Trump is known to have put Sondland in charge of the shadow Ukraine policy along with then-special envoy for Ukraine Kurt Volker and Energy Secretary Rick Perry. "His mandate from the president was to go make deals," Morrison said of the EU ambassador.

Also testifying behind closed doors was Mark Sandy, the first Office of Management and Budget employee to take the stand. As the deputy associate director for national security programs at OMB, he testified that he was directed to sign the first of several apportionment letters that showed budget officials formally freezing Ukraine aid, according to two people familiar with the testimony. He was never told why the letter was being sent out. 

Others have testified that the letter that was sent out was dated July 25, the day of Trump's phone call with Ukrainian President Volodymyr Zelensky asking for investigations in exchange for the aid and White House visit. It was one week after OMB told officials they were withholding the aid, acting on orders from the White House. Sandy's boss, Michael Duffey, signed subsequent letters.

In Sandy's testimony he said when he learned aid was being withheld, Duffey told him he wanted to learn more about the budget apportionment process, which he thought was odd. He told Duffey there were other ways to go about it. Sandy added that he's never seen an OMB official take control of a portfolio like that. 

Morrison testified he spoke to Sondland after the ambassador talked with Zelensky aide Andriy Yermak. This was after an early September meeting between Zelensky and Vice President Mike Pence. That meeting is one Sondland remembered as of late and amended to his testimony, admitting that military aid may be frozen unless Ukraine conducted the investigations.

Morrison said Sondland "told me that in his — that what he communicated was that he believed the — what could help them move the aid was if the prosecutor general would go to the mic and announce that he was opening the Burisma investigation." 

Burisma is the Ukraine energy company that Hunter Biden formerly did work for while his father, 2020 presidential candidate Joe Biden, was the vice president and the point of contact for the Obama administration's Ukraine policy.

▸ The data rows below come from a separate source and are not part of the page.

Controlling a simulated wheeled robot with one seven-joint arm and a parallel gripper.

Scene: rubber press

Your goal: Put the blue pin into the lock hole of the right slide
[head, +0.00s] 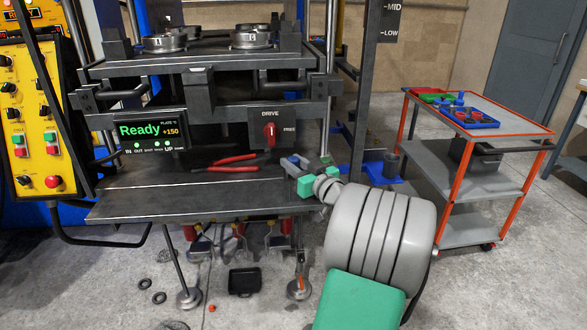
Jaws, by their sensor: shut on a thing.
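My gripper (298,165) is at the right end of the press's dark front table, just above or beside its edge. Its jaws are shut on a small bluish piece (291,160) that looks like the blue pin; the fingers hide most of it. Two round metal pieces, one left (165,43) and one right (251,39), sit on the upper plate of the press. I cannot make out which part is the right slide, and no lock hole can be told at this size.
Red-handled pliers (234,161) lie on the front table (160,198). A red drive knob (270,133) and a display reading Ready (150,130) are above it. An orange-framed cart (418,112) at right carries a blue tray (487,124). The table's left part is clear.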

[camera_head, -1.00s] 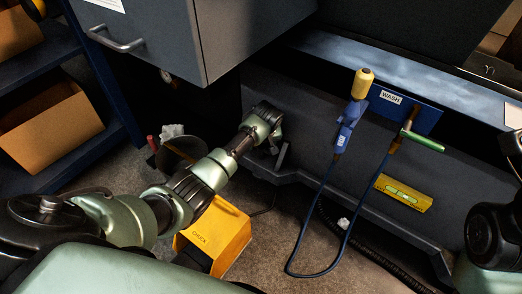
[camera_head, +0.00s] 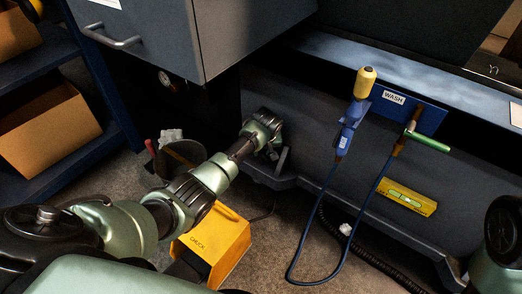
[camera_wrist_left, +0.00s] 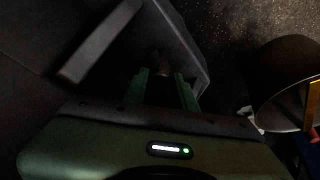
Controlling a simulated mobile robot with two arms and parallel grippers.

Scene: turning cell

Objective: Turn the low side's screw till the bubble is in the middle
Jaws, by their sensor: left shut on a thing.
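A yellow spirit level (camera_head: 406,197) with a green vial sits on the dark machine base, right of the middle in the head view. The bubble's place in the vial is too small to tell. My left gripper (camera_head: 273,146) is down at the machine's foot, by a bracket at the base's lower edge. In the left wrist view its two green fingers (camera_wrist_left: 163,90) are closed around a dim, brownish upright piece (camera_wrist_left: 162,63), seemingly the screw. The screw's head is mostly hidden in shadow. My right gripper is out of view.
A yellow box marked CHUCK (camera_head: 215,246) stands on the floor below my left arm. A blue hose (camera_head: 313,235) loops down from the WASH panel (camera_head: 415,108). A round bin (camera_wrist_left: 290,85) stands right of the gripper in the wrist view. Blue shelving (camera_head: 100,100) is at left.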

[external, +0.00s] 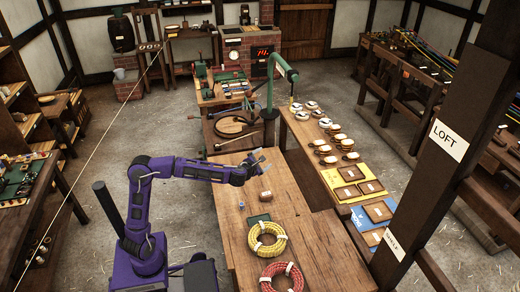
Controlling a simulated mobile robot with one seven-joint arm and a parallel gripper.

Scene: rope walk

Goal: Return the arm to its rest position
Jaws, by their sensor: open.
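My purple arm reaches from its base at the lower left over the near wooden table (310,236). My gripper (266,158) is open above the table's far left part, with nothing seen between its fingers. A small brown object (265,196) stands on the table below the gripper, apart from it. A small blue item (242,205) sits near the table's left edge. The arm is bent at the elbow and stretched forward.
A yellow rope coil (267,252) and a red rope coil (281,278) lie on the near table, with a dark green pad (259,219) behind them. A green crane-like arm (282,67) rises beyond. A dark post (440,150) stands at right. Floor left of my base is clear.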

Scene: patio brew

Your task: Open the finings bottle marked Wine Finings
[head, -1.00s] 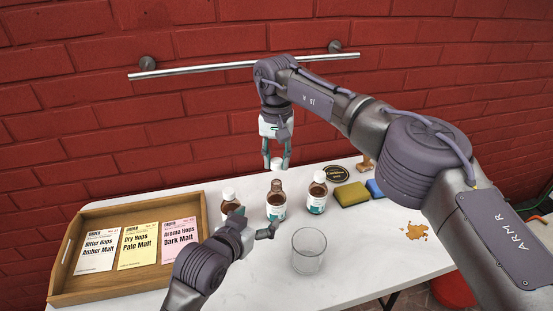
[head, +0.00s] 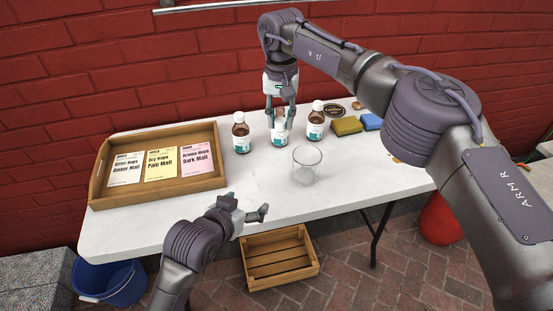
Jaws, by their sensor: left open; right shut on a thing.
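Three brown bottles with white-and-teal labels stand in a row on the white table: a left bottle (head: 241,137), a middle bottle (head: 280,138) and a right bottle (head: 315,127). The outer two wear white caps. The label words are too small to read, so I cannot tell which is Wine Finings. My right gripper (head: 280,120) is shut at the top of the middle bottle in the picture. Its fingers cover the neck, and I cannot tell whether the cap touches it. My left gripper (head: 251,211) is open and empty, at the table's front edge.
An empty glass (head: 306,165) stands in front of the bottles. A wooden tray (head: 205,186) with three cards is at the left. Yellow (head: 346,126) and blue (head: 371,121) sponges lie at the right. A crate (head: 279,274) and a blue bucket (head: 110,287) are on the floor.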

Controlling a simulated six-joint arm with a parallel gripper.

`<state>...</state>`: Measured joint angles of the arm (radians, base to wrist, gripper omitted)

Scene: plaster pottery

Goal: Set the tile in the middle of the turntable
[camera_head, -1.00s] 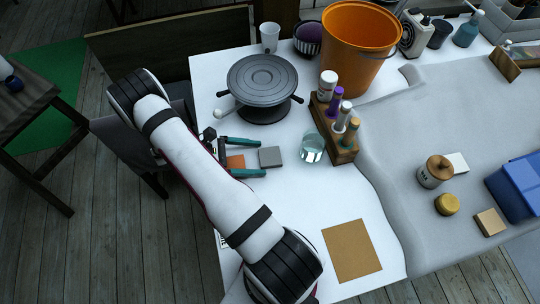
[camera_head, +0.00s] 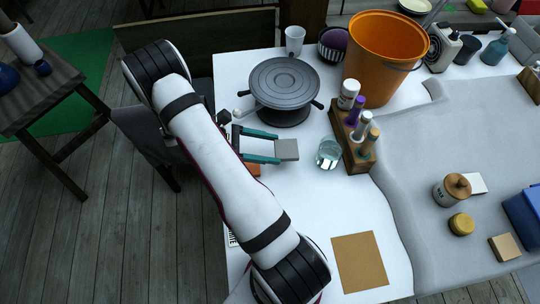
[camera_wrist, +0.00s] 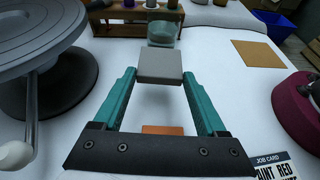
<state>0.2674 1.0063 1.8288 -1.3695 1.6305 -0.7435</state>
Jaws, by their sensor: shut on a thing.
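The tile, a small grey square (camera_head: 287,149), is between the fingertips of my gripper (camera_head: 277,148) in the head view. My gripper is shut on it and seems to hold it above the white table. In the wrist view the tile (camera_wrist: 160,65) sits level between the two teal fingers of my gripper (camera_wrist: 160,76). The turntable (camera_head: 285,84), a dark grey round plate on a low base, stands behind my gripper in the head view, with its top bare. In the wrist view the turntable (camera_wrist: 40,36) is at the left, apart from the tile.
A glass of water (camera_head: 328,153) and a wooden rack of bottles (camera_head: 352,140) stand right of the tile. An orange bucket (camera_head: 384,58) is behind the rack. A white-ended handle (camera_head: 240,113) sticks out beside the turntable. An orange tile (camera_wrist: 162,130) lies below my gripper.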

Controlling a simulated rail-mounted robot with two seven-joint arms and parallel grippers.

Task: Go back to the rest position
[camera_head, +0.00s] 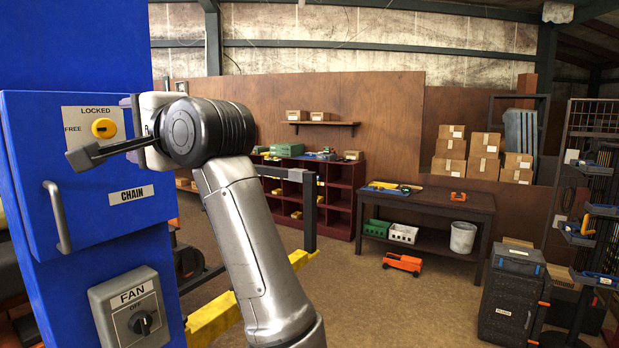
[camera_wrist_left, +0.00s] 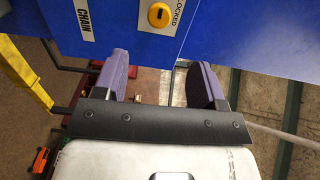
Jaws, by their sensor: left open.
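My left gripper (camera_head: 98,130) is in front of the blue cabinet (camera_head: 75,45) at the left of the head view. In the left wrist view its two purple fingers (camera_wrist_left: 160,75) stand apart with nothing between them. The yellow lock knob (camera_head: 104,128), on a plate marked LOCKED and FREE, is on the cabinet door just beyond the gripper. The knob also shows in the left wrist view (camera_wrist_left: 158,14), above and clear of the fingers. My right gripper is not in view.
Below are the door handle (camera_head: 57,216), the CHAIN label (camera_head: 130,194) and the grey FAN switch (camera_head: 133,312). A yellow lift part (camera_head: 213,318) stands behind my arm. A workbench (camera_head: 428,204), a red shelf unit (camera_head: 337,203) and a black toolbox (camera_head: 513,297) stand farther off. Open floor lies right of my arm.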

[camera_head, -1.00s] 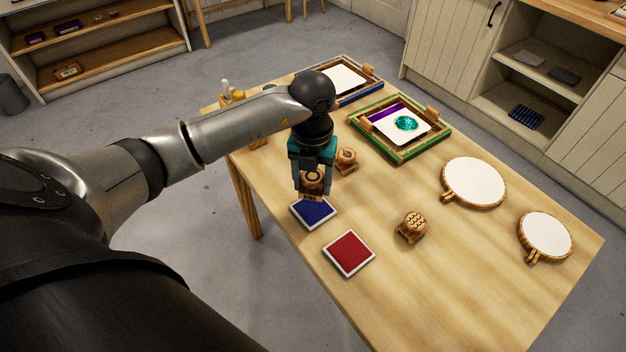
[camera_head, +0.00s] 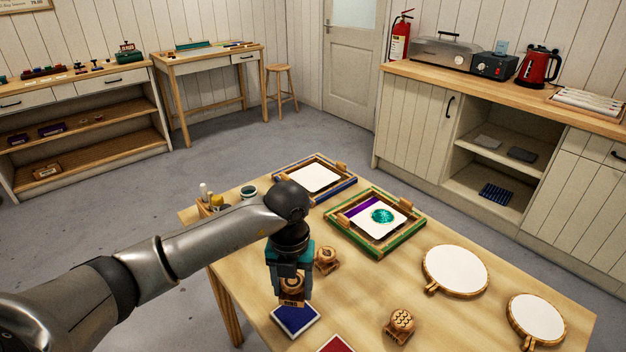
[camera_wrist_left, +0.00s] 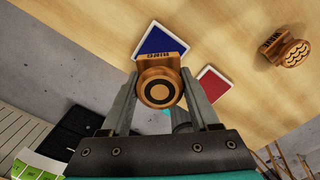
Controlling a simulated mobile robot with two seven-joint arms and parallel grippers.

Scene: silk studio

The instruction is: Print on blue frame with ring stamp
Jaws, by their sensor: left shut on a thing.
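My left gripper (camera_head: 291,296) is shut on the wooden ring stamp (camera_head: 292,283). In the left wrist view the ring stamp (camera_wrist_left: 158,90) sits between the fingers, its round top marked with a dark ring and its base lettered RING. In the head view it is just above the blue ink pad (camera_head: 296,320); I cannot tell whether they touch. The blue pad (camera_wrist_left: 160,38) is partly hidden by the stamp in the wrist view. The blue frame (camera_head: 337,193) lies at the table's back left with a blank white sheet (camera_head: 315,178) inside. My right gripper is out of view.
A green frame (camera_head: 402,240) holds a sheet with purple and teal printing. Another stamp (camera_head: 327,261) stands just right of my gripper; a wave stamp (camera_head: 401,322) is further right. A red pad (camera_head: 337,345) is in front. Two round white hoops (camera_head: 455,270) lie at right.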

Later, however, he clarified that Burisma never came up by name, nor did Hunter Biden or his father. He meant investigations in general.

Concerned, Morrison spoke with then-national security adviser John Bolton, while other times he spoke to Sondland. "I would offer him counsel on what others in the interagency were doing that he should factor into his instinct or his impulse, or I would tell him that I thought there was perhaps a more effective way to get it done that he was contemplating." 

He added that Dr. Fiona Hill, whom he replaced, advised him to "steer clear of Gordon." He told her what he thought "would be more effective and the approach iI would pursue, as I'd rather have him inside the tent, you know, rather than outside the tent. And so I wanted to know what he was doing and do my best to spy, you know, problems as opposed to being ignorant."

Morrison also talked with then-envoy to Ukraine Kurt Volker after an Aug. 2 meeting and discussed Sondland and Trump's personal attorney Rudy Giuliani with him. "I think we both agreed that Ambassador Sondland was, you know, sort of a free radical. He was sort of out there, engaging when he wanted, and it was not always possible to keep track of what it is that he was doing and who he was talking to," said the official. 

He reported his interactions with Sondland to Bolton and attorneys to "protect the president," testifying that "Ambassador Bolton is fond of saying that the process is your protection. So part of what I'm trying to do there in talking to the lawyers is making sure they're aware of what Mr. Sondland is doing. And he's saying the president is aware, but I'm still not entirely certain that he is."

Morrison knew the July 25 call needed to be kept on the down-low. "I recommended to them that we restrict access to the package," he said, noting it was the only time he ever made such a request, with his concern being of how the transcript would "play out in Washington's polarized environment." He "grew concerned that the call was not the full-throated endorsement of the Ukraine reform agenda that I was hoping to hear." 

At the same time, Morrison does not believe anything improper happened with the call and disputed NSC Ukraine expert Lt. Col. Alexander Vindman's testimony that he asked for edits, as he believes the original transcript was "accurate and complete."